O livro "Cândido, ou o Otimismo" é um livro crítico em forma de sátira contra o pensamento de Gottfried Wilhelm Leibniz, um filosófo alemão que costumava afirmar que "vivemos no melhor dos mundos possíveis". Para Leibniz, a nossa condição de melhor dos mundos trata-se de uma melhoria qualitativa, em que cada elemento, não necessariamente perfeito, contribuiu para um todo perfeito. É uma visão que defende, basicamente, que Deus não pode errar e, portanto, tudo que cria deve ser a melhor versão do que pode ser e todos os fatos se desenrolam da melhor forma que podem se desenrolar (RATEAU, 2018 https://doi.org/10.35920/arf.2017.v21i1.45-65). É uma visão otimista da vida num sentido que procura olhar apenas o bom das coisas, sem sequer admitir que existem lados ruins ou que possam melhorar. 

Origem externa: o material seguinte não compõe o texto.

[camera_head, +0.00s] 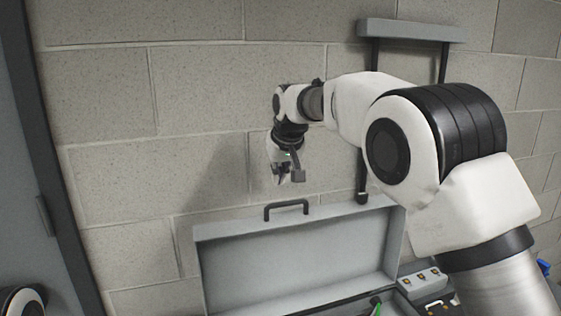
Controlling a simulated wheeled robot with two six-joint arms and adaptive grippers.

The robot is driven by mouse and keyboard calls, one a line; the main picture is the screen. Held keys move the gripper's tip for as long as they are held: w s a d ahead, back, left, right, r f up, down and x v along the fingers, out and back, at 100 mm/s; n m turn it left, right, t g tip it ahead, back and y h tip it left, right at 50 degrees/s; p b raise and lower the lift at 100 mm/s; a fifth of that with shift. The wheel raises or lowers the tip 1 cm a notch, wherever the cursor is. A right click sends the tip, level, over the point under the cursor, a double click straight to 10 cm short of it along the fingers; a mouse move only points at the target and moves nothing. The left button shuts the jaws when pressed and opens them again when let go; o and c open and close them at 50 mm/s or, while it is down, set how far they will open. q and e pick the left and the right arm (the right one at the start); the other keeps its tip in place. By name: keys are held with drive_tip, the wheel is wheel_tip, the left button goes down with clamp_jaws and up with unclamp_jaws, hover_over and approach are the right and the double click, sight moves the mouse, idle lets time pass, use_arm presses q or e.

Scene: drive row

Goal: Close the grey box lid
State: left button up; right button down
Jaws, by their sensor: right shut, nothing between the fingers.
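The grey box lid (305,262) stands raised at the bottom middle, close to the block wall, with its inner face toward me. A dark handle (286,208) sits on its top edge. The lower part of the box is mostly cut off by the bottom of the view; a green item (375,305) shows inside it at the right. My right gripper (284,181) is shut and empty, pointing down just above the handle in the picture. Whether it is behind the lid or directly over it is hard to tell. My left gripper is not in view.
A block wall (110,110) fills the background. A grey bracket (411,30) is fixed on it at the upper right, partly behind my right arm. A small grey panel with switches (421,281) stands right of the box. A dark-edged door (22,170) is at the left.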

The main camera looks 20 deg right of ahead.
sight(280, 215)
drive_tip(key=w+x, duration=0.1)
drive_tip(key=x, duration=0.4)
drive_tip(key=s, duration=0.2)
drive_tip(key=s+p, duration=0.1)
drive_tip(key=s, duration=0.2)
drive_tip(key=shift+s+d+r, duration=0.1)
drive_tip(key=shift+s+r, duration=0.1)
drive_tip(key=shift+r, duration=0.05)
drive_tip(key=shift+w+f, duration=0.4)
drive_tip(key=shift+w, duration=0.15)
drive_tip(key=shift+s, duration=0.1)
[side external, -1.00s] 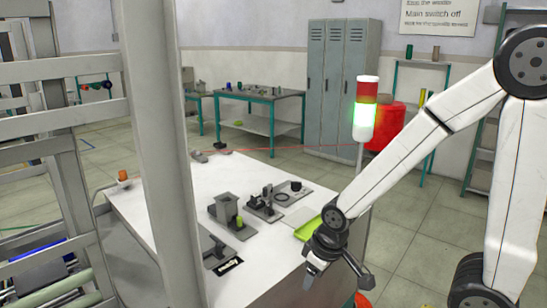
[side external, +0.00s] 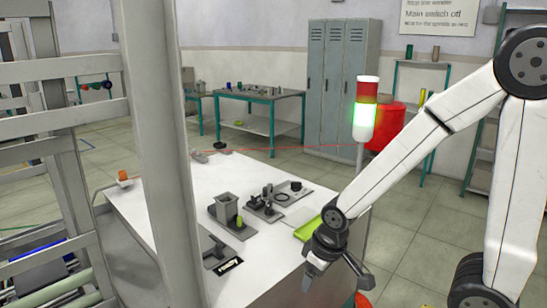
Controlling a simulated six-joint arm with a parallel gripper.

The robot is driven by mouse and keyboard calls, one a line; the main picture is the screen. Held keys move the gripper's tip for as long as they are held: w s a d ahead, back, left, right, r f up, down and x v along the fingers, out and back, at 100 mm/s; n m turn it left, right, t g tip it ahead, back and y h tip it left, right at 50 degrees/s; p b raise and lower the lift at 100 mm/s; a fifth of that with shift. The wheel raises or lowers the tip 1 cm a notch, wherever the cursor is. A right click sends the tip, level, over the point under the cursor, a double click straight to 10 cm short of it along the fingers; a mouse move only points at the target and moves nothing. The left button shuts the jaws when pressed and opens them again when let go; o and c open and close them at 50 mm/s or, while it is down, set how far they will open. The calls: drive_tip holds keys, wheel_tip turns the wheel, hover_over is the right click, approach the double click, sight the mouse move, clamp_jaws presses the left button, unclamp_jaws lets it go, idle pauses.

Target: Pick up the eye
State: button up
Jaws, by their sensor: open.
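My gripper (side external: 316,268) hangs above the front right edge of the white worktable (side external: 180,186), pointing down. It is open and I see nothing between its fingers. No part shows clearly as the eye. Small dark fixtures (side external: 266,205) with upright parts stand on the middle of the table, left of and beyond my gripper. A dark ring (side external: 281,197) lies flat beside them. Which of these is the eye, if any, is too small to tell.
A grey block-shaped holder (side external: 226,208) with a yellow-green piece (side external: 239,220) stands left of the fixtures. A lime-green tray (side external: 308,228) lies at the table's right edge, close to my gripper. A grey post (side external: 163,130) hides part of the table. A signal lamp (side external: 364,110) stands behind.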

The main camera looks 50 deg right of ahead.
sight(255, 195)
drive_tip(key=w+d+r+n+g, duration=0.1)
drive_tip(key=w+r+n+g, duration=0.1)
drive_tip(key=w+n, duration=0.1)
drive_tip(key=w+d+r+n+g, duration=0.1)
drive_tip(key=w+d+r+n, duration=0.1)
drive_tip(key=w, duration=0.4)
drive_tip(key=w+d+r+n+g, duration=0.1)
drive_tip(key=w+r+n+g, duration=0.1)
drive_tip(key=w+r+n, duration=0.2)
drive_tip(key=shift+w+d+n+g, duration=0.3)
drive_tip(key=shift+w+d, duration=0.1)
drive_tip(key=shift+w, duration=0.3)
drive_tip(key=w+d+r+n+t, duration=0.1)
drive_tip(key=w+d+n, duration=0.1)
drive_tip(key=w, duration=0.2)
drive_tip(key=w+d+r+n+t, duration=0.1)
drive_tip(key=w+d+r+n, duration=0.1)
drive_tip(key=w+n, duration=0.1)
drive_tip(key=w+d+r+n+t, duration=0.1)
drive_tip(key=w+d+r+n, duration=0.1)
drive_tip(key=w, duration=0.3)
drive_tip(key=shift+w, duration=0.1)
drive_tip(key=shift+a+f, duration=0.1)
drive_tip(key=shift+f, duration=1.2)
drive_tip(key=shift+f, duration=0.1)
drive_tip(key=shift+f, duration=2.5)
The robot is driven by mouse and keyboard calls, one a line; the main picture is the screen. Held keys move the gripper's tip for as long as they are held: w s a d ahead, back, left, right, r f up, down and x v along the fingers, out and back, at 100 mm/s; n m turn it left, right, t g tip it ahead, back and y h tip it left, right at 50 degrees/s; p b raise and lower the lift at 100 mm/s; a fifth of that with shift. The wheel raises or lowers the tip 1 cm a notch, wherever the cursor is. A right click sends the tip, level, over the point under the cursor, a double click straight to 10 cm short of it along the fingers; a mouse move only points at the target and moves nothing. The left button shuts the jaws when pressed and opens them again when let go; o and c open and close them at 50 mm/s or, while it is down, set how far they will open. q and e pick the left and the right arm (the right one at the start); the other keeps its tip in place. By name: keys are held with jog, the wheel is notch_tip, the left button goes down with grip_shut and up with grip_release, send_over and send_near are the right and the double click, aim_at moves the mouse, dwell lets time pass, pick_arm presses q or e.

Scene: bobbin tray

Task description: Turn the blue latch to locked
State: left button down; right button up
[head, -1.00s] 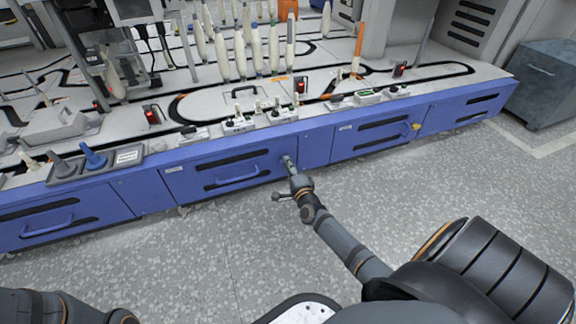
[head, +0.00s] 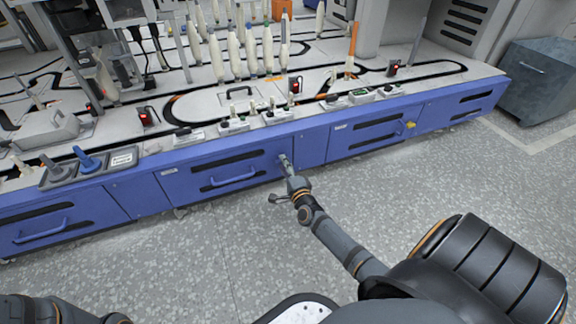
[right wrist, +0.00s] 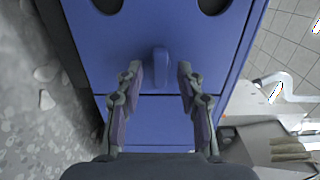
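The blue latch (right wrist: 160,64) is a small upright blue bar on the blue cabinet front in the right wrist view. My right gripper (right wrist: 159,76) is open, with one finger on each side of the latch and a visible gap to both. In the head view my right gripper (head: 284,158) is at the cabinet front (head: 314,147), just right of a drawer with a blue handle. It hides the latch there. Of my left arm only dark links show at the lower left; its gripper is out of view.
The white worktop (head: 210,102) above carries several pale bobbins, red-lit switches and a tray (head: 107,166) with a blue peg (head: 87,158). A yellow knob (head: 410,125) sits on the cabinet front to the right. The speckled floor (head: 220,250) before the cabinet is clear.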

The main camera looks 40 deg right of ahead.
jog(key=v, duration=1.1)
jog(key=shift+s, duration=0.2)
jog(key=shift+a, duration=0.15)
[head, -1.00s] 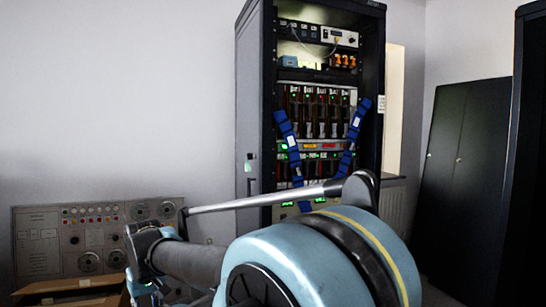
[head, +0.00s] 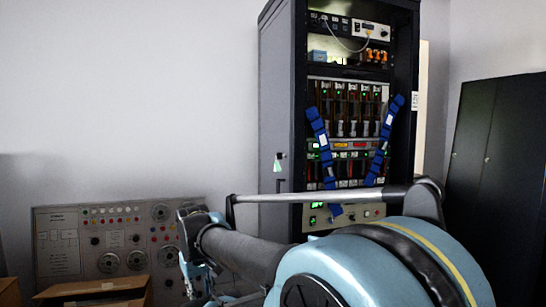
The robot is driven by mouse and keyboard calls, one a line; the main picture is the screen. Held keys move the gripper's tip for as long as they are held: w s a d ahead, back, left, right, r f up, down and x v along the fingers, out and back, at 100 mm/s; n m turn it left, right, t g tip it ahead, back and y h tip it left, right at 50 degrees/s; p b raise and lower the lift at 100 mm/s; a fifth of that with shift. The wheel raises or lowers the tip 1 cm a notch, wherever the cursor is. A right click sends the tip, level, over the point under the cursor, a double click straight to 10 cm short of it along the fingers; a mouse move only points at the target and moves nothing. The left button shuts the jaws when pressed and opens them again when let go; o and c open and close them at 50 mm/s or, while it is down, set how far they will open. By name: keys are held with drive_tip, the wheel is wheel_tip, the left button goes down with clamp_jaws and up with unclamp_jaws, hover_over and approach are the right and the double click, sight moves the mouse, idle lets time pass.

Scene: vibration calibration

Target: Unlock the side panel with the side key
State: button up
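The side panel (head: 278,100) is the dark grey left side of a tall equipment rack. A small pale green tag (head: 278,163) hangs on this panel, just above a slim dark handle (head: 280,185). I cannot tell whether the tag belongs to the side key, and the key itself cannot be made out. The far end of my arm is at the lower left, in front of the rack and well apart from the panel. My gripper's fingers cannot be made out there.
The open rack front holds lit modules (head: 345,105) and two blue straps (head: 320,145). A control panel (head: 90,245) with lamps and dials stands at lower left, behind an open cardboard box (head: 95,288). A dark cabinet (head: 500,150) is at right. My arm hides the rack's base.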

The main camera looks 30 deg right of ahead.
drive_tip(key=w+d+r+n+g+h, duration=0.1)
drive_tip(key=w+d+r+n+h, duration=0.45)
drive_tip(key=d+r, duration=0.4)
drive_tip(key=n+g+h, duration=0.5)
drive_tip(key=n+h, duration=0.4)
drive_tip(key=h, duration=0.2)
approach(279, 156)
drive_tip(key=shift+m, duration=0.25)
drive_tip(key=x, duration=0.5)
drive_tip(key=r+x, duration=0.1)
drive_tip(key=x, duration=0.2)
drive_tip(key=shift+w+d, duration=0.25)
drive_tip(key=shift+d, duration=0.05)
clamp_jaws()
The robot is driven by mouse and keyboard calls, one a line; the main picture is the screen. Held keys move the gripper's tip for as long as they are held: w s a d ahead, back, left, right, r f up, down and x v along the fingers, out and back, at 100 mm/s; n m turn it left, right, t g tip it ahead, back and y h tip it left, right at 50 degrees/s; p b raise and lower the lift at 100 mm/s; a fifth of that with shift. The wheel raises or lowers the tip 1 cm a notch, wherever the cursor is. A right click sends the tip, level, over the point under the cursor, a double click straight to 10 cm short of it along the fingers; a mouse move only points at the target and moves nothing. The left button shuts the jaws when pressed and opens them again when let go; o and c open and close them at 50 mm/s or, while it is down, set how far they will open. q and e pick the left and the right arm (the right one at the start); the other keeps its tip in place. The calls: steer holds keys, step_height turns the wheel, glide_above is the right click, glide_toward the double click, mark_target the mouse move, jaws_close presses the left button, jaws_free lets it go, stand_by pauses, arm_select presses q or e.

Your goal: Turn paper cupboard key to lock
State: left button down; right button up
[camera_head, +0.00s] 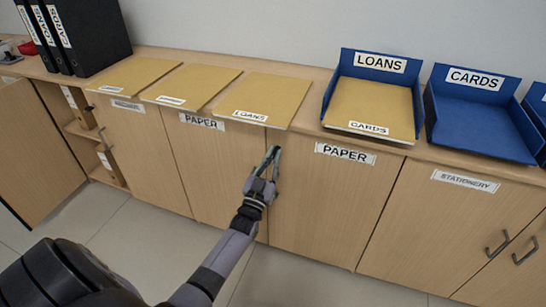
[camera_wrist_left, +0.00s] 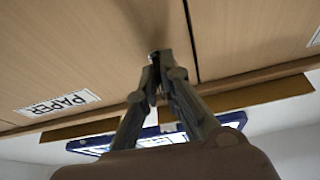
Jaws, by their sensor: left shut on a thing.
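The paper cupboard has two light wood doors with PAPER labels, a left door (camera_head: 205,165) and a right door (camera_head: 325,205), both closed. My left gripper (camera_head: 273,153) is at the upper part of these doors, close to the seam between them. In the left wrist view its fingertips (camera_wrist_left: 160,62) are drawn together on something small at the door face, beside the dark seam. This fits the key, but the fingers hide it almost wholly, so its turn angle cannot be told. My right gripper is out of view.
Card folders, one labelled LOANS (camera_head: 262,98), overhang the counter above the doors. A blue LOANS tray (camera_head: 350,62) and a blue CARDS tray (camera_head: 480,120) stand to the right. At left a cupboard door (camera_head: 35,150) stands open. The floor (camera_head: 110,225) in front is clear.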

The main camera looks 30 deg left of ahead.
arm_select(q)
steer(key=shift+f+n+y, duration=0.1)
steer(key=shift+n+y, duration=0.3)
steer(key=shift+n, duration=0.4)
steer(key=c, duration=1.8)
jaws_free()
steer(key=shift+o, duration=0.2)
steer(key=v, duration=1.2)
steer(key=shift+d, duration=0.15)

Com isso dito, começa o livro de "Cândido, ou o Otimismo" apresentando a personagem homônimo do título. Ele é um discípulo do professor Pangloss, que ensina e segue fielmente a filosofia de Leibniz. Com Pangloss, Cândido aprendeu que o mundo é o melhor que pode ser e que, portanto, todas as situações carreguam mais esperanças que desaventuranças. A história começa em Westphalen (Vestfália), Alemanha (curiosamente existe um município em RS com o mesmo nome), no castelo de Thunder-ten-tronckh, que é onde mora Cândido, um criado do barão do castelo. Ele se apaixona por Cunegundes, filha do barão e os dois se beijam. O ato é descoberto pelo barão e Cândido é expulso do castelo. Começa então a "verdadeira" vida de Cândido que se vê expulso do lugar onde se vivia os melhores do mundo e começa a viver no mundo real. Voltaire não resguarda nenhuma mazela do mundo: traz à tona ciúmes, guerra, pobreza, velhice (vista como perda da beleza e vigor juvenil), agressões, humilhações, torturas. Todos as personagens sofrem de uma forma ou outra: Cunegundes sofre abuso sexual, físico e mental, sendo explorada após a queda de seu pai, barão, do castelo em Vestfália. Cândido vai para guerra, sofre ciúmes por Cunegundes, sofre assaltos por acreditar puramente na bondade das pessoas. Pangloss também passa por maus bocados. Enfim, Voltaire mostra que o mundo não é conto de fadas.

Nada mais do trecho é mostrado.